Directing Profits to Sustainable Production

Kevin Cox
6 min readMay 1, 2023
Batteries are an analogy for Bank and Capital Reserves

There is a widespread consensus that the search for short-term profits destroys the planet's natural resources. To solve the various environmental crises, we need an economic system favouring long-term profits that maintain and restore natural systems.

Economics is a human invention that humans can change to meet the sustainability challenge. Profit is the difference between the money received and the cost to acquire or create something. It can provide funds to meet sustainability goals by investing in reducing the demands on natural systems.

Ways to increase profits are:

  • Increase the price of goods.
  • Decrease the cost of production.
  • Increase the rate of investment.

Today's economic system has an inbuilt bias towards increasing prices because it drives money creation by increasing the price of money. This bias can be controlled by increasing the rate of investment and investing to decrease production costs.

Governments create money by promising that the money it creates can be used to pay the taxes it imposes. However, governments outsource most money creation to licensed banks, which create money and lend to borrowers. The Banks do it to make a profit; otherwise, they will not lend money. All the profit goes to the bank, so the way money is created increases its price. If governments create it themselves, they do not need to make a profit, but governments come and go, and their short-term goals tend to dominate their decisions.

For the Banks, the cost of creating money is the cost of unpaid loans, so the banks must charge something; otherwise, they will go broke. Loans are repaid slowly, and borrowers repay Banks at different rates. To overcome these issues, the Banks have a cash reserve that covers the different repayment rates and the failure to repay loans.

One way to lower costs is to accelerate loan repayment through a profit-sharing model between the borrower and lender. It's important to note that this does not come at the expense of the lender's profits. Instead, it speeds up the repayments from the bank reserves allowing the borrower to get a return by repaying the loan more rapidly. It increases profits by increasing the rate of investment or the productivity of the Bank Reserves.

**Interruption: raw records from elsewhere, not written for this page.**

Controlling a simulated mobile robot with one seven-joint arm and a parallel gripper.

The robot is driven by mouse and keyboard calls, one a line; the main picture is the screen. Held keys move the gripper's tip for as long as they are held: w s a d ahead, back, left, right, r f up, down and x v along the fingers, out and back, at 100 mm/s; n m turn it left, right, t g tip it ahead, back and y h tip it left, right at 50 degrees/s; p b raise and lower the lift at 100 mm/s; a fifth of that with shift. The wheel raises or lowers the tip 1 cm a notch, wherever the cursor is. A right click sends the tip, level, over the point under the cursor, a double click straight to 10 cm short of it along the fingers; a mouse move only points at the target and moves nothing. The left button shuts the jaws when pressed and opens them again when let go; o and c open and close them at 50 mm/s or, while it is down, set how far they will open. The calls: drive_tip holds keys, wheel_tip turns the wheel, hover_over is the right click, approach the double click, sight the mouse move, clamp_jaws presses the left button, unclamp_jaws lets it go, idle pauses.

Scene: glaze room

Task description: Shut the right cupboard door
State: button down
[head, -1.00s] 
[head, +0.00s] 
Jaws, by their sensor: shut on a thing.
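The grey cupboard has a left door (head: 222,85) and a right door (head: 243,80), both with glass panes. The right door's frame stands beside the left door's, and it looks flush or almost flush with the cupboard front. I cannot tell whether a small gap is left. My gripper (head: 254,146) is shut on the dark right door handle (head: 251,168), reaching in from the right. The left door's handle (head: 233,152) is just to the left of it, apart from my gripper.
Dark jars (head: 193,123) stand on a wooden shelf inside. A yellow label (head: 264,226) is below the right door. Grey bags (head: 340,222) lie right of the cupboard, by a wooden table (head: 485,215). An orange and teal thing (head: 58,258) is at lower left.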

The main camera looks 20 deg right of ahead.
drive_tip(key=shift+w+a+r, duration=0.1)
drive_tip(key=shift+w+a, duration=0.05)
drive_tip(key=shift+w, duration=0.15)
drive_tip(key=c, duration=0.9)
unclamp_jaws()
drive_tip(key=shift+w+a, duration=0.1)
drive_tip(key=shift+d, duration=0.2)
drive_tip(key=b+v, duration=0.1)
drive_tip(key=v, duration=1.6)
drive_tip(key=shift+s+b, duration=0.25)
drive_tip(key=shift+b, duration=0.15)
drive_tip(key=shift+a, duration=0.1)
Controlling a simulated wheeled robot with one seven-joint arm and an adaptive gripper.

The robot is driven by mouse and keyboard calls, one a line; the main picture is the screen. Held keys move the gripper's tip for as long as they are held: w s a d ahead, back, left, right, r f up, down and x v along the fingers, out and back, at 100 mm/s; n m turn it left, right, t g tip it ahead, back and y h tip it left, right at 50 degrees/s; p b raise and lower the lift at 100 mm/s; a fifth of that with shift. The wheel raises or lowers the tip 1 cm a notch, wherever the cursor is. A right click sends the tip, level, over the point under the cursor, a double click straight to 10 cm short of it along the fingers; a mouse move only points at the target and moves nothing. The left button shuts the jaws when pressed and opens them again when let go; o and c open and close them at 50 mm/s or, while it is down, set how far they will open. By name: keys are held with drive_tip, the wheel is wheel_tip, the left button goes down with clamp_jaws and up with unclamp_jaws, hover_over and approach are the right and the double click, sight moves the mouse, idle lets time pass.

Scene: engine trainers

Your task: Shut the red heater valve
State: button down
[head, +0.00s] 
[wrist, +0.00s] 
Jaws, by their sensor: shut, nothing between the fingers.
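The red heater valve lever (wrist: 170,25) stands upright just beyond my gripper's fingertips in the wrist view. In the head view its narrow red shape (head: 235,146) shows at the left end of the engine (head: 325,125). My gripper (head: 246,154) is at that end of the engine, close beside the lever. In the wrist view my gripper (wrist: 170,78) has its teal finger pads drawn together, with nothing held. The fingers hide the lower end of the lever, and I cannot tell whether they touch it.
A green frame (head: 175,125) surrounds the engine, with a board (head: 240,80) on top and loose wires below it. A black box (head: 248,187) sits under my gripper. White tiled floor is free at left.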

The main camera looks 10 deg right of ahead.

With regular loans, the profit component accumulates in the Bank Reserves until it is periodically released through dividends to the bank owners or an increase in the share price. These still occur with faster repayment, so bank shareholders still get their profits. At the same time, borrowers pay less interest because their repayments make more use of the Bank Reserves, increasing its productivity.

Bank Reserves Analogy

Bank Reserves are like a Battery for the storage of electricity. Batteries take electricity when it is cheap and make it available when it is expensive. Each time it is charged and discharged, they produce a profit. The more cycles in a given period, the lower the discharge cost. Bank Reserves are similar. The more cycles the Bank Reserves undergo, the more profit it makes.

Sharing profits with borrowers reduces the time to repay a loan, reducing each loan's cost and increasing the average gain. With Bank profit sharing, the extra profits go to the borrowers leaving the Bank investors with the same profit. Bank investors sell some of their shares in the Bank Reserves to borrowers and take some of their Capital gains, leaving borrowers as investors in Bank Reserves.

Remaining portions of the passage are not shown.